No pictures go into the copy. Write out exactly the lines below from the one containing "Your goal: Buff" through the one containing "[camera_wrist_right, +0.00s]".
▼
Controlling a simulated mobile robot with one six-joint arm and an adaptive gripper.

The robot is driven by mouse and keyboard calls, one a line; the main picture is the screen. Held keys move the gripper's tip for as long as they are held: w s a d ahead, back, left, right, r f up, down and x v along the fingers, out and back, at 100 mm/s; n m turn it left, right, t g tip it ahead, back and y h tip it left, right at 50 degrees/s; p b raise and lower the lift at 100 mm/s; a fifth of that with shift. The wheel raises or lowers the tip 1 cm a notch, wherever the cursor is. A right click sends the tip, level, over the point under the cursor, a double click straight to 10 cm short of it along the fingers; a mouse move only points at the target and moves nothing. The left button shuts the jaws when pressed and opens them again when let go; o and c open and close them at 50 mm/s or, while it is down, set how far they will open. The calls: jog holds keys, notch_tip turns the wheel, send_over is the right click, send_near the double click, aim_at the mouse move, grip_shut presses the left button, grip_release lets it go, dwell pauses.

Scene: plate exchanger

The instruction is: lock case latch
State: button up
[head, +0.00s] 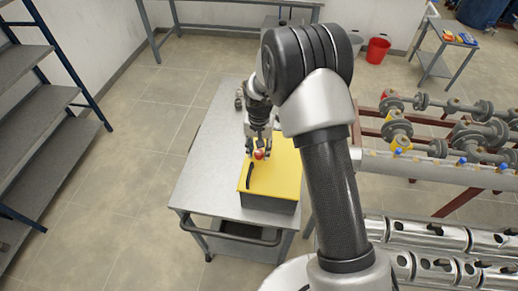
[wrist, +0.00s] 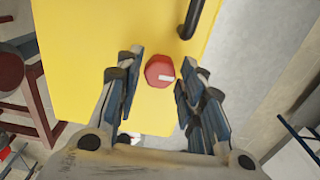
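The case (head: 271,203) has a dark body and a yellow lid, and it sits on a grey metal cart. The lid (wrist: 90,50) fills much of the wrist view. A red latch knob (wrist: 159,71) with a small white mark lies on the lid; it also shows in the head view (head: 260,154). A black handle (wrist: 193,18) is on the lid beside the knob. My gripper (wrist: 158,80) is open above the lid, with one finger on each side of the knob. A gap shows between the knob and both fingers in the wrist view.
The grey cart (head: 205,180) has bare top left of the case and a dark push bar at its front. Pipes with flanges and valves (head: 450,130) stand to the right. Blue-framed shelves (head: 40,100) are at the left. The floor between shelves and cart is clear.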

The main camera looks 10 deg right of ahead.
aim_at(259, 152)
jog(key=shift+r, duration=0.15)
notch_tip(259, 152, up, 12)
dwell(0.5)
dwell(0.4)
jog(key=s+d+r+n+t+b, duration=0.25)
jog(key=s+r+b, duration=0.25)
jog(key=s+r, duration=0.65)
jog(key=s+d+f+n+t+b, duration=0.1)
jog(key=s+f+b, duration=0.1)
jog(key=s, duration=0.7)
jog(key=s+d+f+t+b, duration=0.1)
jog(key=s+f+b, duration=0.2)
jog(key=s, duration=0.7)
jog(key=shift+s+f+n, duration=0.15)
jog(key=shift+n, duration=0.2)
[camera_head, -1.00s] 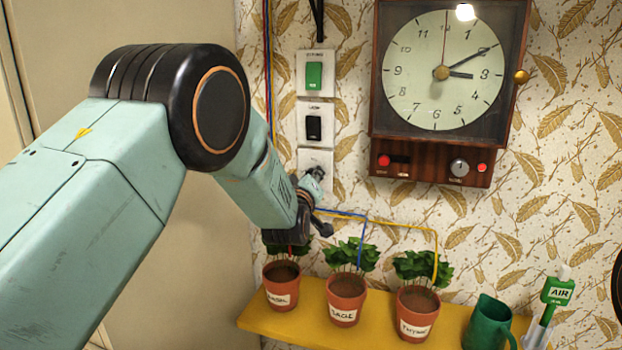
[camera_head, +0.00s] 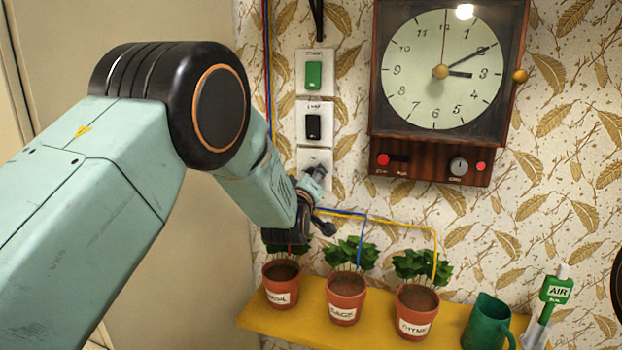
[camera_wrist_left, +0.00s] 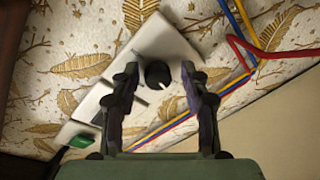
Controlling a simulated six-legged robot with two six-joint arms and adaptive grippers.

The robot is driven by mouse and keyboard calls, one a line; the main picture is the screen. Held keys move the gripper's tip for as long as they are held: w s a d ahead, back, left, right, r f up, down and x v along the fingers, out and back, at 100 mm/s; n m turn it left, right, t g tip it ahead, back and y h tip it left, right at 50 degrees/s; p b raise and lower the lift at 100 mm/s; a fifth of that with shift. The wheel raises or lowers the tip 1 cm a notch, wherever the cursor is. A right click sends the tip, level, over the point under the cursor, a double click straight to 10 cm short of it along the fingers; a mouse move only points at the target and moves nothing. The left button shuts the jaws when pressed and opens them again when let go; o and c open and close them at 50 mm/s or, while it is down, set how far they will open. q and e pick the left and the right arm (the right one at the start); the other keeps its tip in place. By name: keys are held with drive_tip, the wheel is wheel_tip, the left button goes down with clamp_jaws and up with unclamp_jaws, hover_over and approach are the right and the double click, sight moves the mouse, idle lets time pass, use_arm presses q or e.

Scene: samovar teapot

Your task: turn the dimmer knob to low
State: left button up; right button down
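The dimmer is a white wall plate (camera_head: 316,158), the lowest of three stacked plates. Its round black knob (camera_wrist_left: 157,74) shows in the left wrist view; in the head view my gripper largely hides it. My left gripper (camera_head: 318,200) is at the lower part of this plate. In the left wrist view my left gripper (camera_wrist_left: 159,78) is open, with one finger on each side of the knob and gaps showing between fingers and knob. I cannot tell how deep the fingertips reach. My right gripper is not in view.
Above are a black switch (camera_head: 314,126) and a green switch (camera_head: 314,75). A clock (camera_head: 441,72) hangs to the right. Below, a yellow shelf (camera_head: 383,328) holds several potted herbs, with a blue tube (camera_head: 363,235) and a yellow tube (camera_head: 405,225) close to my gripper.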

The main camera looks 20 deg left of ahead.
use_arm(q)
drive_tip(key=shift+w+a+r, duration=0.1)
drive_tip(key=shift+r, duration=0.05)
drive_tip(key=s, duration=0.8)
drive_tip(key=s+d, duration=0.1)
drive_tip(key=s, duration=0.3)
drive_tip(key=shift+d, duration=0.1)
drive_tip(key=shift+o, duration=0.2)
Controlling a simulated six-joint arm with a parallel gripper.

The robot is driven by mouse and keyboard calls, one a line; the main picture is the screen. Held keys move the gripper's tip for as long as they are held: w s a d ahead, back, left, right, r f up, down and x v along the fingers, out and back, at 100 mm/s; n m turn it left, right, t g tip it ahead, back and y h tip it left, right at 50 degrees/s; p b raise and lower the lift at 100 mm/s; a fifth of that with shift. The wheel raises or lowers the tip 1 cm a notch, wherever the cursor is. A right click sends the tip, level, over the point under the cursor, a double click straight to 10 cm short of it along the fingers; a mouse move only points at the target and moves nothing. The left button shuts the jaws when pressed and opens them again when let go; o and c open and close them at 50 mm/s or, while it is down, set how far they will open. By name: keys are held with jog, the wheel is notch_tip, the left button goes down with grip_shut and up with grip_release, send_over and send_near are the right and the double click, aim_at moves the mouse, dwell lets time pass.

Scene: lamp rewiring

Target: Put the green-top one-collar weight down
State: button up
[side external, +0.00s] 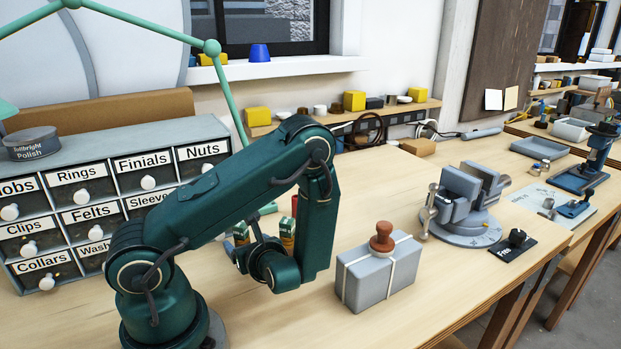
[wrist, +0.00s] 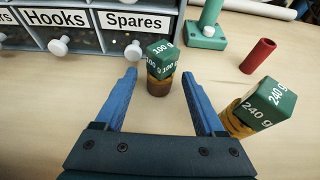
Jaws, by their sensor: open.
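The 100 g weight (wrist: 159,70) has a green cube top, a brass-coloured band and a brown base. It stands upright on the bench, between the fingertips of my gripper (wrist: 161,78). The blue fingers are open, with a visible gap on both sides of the weight. A second green-top weight marked 240 g (wrist: 262,106) stands to the right, outside the right finger, with brass-coloured bands below its top. In the side external view, the 100 g weight (side external: 240,232) shows small behind my arm, and the 240 g weight (side external: 287,232) is partly hidden.
A green stand base (wrist: 206,36) and labelled drawers (wrist: 95,27) are behind. In the side external view, a grey block tied with string (side external: 365,280) and a vise (side external: 465,200) stand to the right.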

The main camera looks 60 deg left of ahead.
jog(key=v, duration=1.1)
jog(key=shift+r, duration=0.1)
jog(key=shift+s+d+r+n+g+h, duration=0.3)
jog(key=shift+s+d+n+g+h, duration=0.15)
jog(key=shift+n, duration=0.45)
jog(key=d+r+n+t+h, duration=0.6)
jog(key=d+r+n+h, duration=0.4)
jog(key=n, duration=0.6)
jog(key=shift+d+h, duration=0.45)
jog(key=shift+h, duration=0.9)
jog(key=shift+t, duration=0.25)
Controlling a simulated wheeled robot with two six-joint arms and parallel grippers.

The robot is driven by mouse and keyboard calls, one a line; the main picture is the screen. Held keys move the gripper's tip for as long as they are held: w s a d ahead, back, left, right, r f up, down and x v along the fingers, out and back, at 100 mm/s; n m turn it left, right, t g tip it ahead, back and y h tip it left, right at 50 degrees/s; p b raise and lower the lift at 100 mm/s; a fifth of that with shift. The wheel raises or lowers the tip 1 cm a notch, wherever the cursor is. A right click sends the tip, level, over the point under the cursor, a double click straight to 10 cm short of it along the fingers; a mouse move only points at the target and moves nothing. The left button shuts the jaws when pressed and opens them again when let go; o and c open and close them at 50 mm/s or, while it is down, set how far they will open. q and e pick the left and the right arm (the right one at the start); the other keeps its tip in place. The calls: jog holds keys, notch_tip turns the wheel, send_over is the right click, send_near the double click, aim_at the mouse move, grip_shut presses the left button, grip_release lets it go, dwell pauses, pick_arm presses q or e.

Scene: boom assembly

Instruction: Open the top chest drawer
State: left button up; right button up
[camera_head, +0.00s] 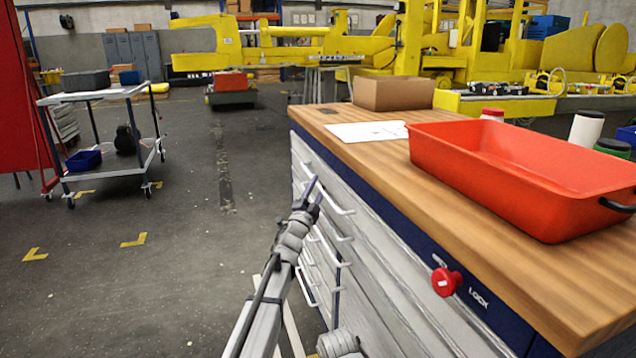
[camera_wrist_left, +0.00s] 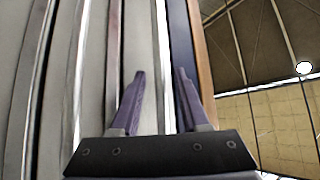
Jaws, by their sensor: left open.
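The chest (camera_head: 390,250) has pale grey drawer fronts, a dark blue frame and a wooden top. The top drawer's handle (camera_head: 338,206) is a pale bar just under the blue band, and the drawer looks closed. My left gripper (camera_head: 315,192) is at this handle, its fingers apart. In the left wrist view, the open left gripper (camera_wrist_left: 160,75) has one finger on each side of a pale upright strip, which looks like the top handle. I cannot tell if the fingers touch it. My right gripper is out of view.
A red lock knob (camera_head: 446,281) sticks out of the blue band. A red tray (camera_head: 520,175), a cardboard box (camera_head: 393,93) and white paper (camera_head: 366,131) lie on the chest top. A white cart (camera_head: 112,172) stands at far left. The floor left of the chest is clear.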

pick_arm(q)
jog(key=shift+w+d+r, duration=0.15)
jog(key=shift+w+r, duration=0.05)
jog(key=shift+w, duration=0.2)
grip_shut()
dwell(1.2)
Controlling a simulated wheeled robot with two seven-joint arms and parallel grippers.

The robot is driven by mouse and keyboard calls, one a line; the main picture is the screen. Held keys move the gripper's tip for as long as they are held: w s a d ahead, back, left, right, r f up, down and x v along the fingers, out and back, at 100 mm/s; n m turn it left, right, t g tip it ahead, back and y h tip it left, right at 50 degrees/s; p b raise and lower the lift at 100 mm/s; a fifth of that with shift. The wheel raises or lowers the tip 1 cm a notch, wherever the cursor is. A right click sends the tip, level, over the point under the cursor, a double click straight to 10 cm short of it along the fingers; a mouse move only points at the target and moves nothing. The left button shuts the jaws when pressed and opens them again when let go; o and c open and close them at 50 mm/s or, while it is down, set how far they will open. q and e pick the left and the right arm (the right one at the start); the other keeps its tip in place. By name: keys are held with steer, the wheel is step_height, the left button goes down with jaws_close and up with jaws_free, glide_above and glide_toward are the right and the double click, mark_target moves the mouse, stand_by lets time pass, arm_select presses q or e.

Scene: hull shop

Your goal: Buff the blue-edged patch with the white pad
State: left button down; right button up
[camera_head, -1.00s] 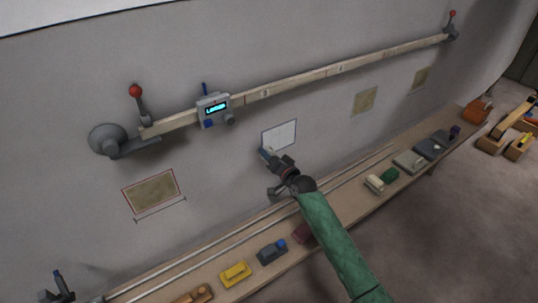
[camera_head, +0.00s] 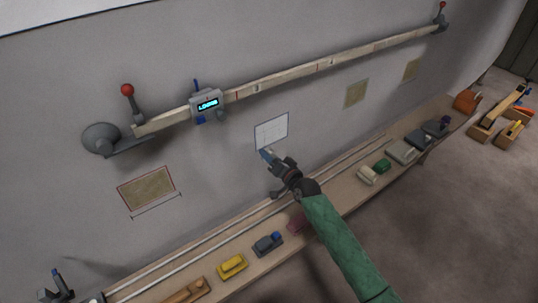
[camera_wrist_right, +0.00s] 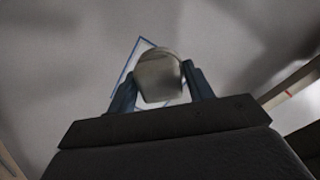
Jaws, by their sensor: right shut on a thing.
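The blue-edged patch (camera_head: 271,132) is a pale square with a thin blue outline on the grey hull wall, right of centre below the long batten. My right gripper (camera_head: 265,155) is at its lower left edge and is shut on a whitish, rounded pad. The pad (camera_wrist_right: 160,77) sits between the blue fingers in the right wrist view, with part of the blue-edged patch (camera_wrist_right: 129,62) behind it. I cannot tell whether the pad touches the wall.
Other patches are on the wall: a red-edged one (camera_head: 147,190) and two brownish ones (camera_head: 356,94). A wooden shelf (camera_head: 343,205) below carries several blocks, including a yellow one (camera_head: 232,266). A batten (camera_head: 290,80) with a display box (camera_head: 207,105) runs above.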

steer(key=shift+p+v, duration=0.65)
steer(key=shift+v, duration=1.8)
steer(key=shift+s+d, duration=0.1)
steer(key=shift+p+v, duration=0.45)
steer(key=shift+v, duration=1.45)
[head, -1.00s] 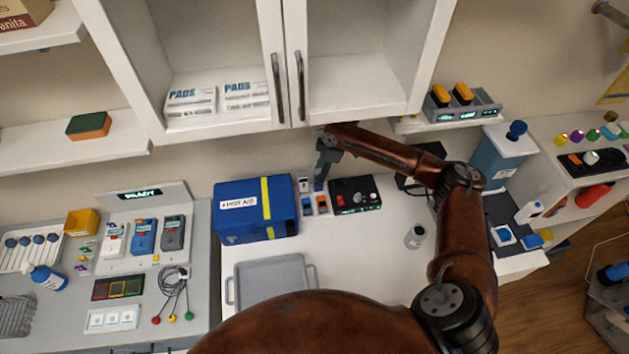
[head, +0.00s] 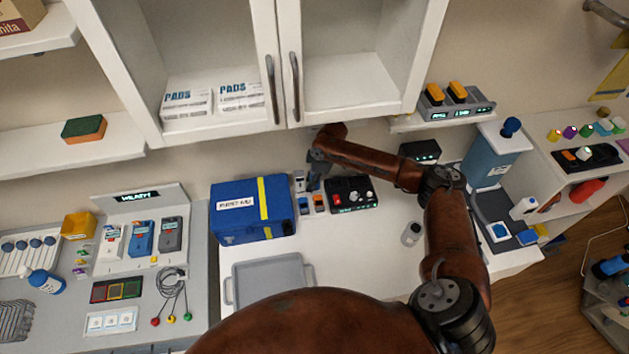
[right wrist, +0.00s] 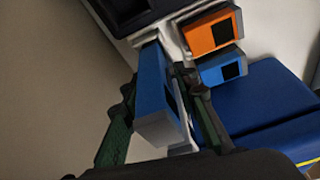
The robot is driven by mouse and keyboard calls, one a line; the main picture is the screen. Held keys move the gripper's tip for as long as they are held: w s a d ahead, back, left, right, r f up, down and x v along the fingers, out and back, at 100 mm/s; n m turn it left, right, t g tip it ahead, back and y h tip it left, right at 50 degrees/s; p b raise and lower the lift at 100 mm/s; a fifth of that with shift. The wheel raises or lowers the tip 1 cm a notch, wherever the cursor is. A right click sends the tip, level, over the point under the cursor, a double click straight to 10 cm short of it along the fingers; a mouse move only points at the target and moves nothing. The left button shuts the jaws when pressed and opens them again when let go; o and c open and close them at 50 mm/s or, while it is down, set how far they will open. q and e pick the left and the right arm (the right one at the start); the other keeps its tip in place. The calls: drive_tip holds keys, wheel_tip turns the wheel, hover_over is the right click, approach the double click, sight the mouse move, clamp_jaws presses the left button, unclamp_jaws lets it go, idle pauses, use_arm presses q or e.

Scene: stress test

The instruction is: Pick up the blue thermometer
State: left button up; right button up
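The blue thermometer (right wrist: 155,90) stands between the two fingers of my right gripper (right wrist: 158,82) in the right wrist view, its dark screen facing right. The fingers lie close along both sides. I cannot tell whether they press on it. In the head view my right gripper (head: 316,172) is over the back of the thermometer group, hiding much of the blue one. An orange thermometer (right wrist: 209,32) and a second blue one (right wrist: 222,68) stand just right of it in the wrist view. My left gripper is not in view.
A blue first-aid box (head: 250,212) stands close left of the group. A black control box (head: 350,193) stands close right. A grey tray (head: 268,264) lies in front. The cabinet (head: 290,75) hangs above. The white counter between tray and cup (head: 411,234) is clear.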

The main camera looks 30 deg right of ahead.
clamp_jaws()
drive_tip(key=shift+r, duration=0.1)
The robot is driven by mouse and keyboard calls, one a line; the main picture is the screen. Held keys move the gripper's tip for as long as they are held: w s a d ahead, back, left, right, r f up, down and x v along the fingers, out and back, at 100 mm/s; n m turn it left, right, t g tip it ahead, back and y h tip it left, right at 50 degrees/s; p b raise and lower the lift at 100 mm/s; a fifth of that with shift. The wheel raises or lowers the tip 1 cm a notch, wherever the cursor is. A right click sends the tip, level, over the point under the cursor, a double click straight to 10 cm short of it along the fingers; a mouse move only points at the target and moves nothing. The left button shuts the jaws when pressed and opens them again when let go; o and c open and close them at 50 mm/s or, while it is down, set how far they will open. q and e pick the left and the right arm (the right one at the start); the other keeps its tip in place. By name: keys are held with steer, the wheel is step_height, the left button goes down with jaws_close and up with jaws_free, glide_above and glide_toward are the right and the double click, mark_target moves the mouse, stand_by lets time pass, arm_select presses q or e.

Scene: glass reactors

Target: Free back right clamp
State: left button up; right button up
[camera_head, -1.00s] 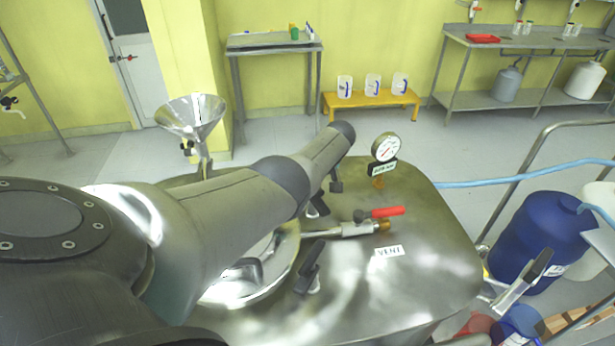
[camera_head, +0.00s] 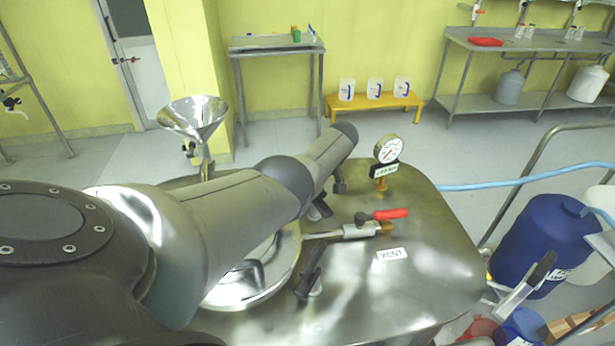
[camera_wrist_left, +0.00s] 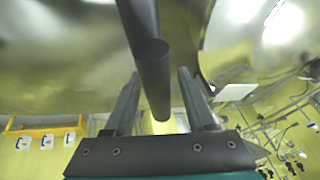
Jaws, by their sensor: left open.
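The back right clamp (camera_head: 318,208) is a dark handled clamp at the right rim of the round hatch, partly hidden under my left arm in the head view. The front right clamp (camera_head: 309,284) stands nearer, with its dark handle tilted up. In the left wrist view, my left gripper (camera_wrist_left: 159,76) is open, with one finger on each side of a dark round bar (camera_wrist_left: 152,65), apparently a clamp handle. I see no clear contact between fingers and bar. The head view does not clearly show the left fingers. My right gripper is not in view.
A red-handled vent valve (camera_head: 360,228) and a pressure gauge (camera_head: 388,149) stand on the metal lid (camera_head: 430,270) right of the hatch. A steel funnel (camera_head: 195,117) rises behind my arm. A blue drum (camera_head: 540,240) stands at the right.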

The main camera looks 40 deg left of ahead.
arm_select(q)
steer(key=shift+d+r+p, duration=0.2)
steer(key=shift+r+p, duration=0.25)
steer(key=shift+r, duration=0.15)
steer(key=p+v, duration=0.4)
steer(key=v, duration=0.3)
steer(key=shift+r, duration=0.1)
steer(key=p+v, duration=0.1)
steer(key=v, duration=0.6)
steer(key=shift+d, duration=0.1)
▲
--- THE ANSWER ---
Your goal: Buff the blue-edged patch with the white pad
State: left button down; right button up
[camera_head, -1.00s] 
[camera_head, +0.00s] 
[camera_wrist_right, +0.00s] 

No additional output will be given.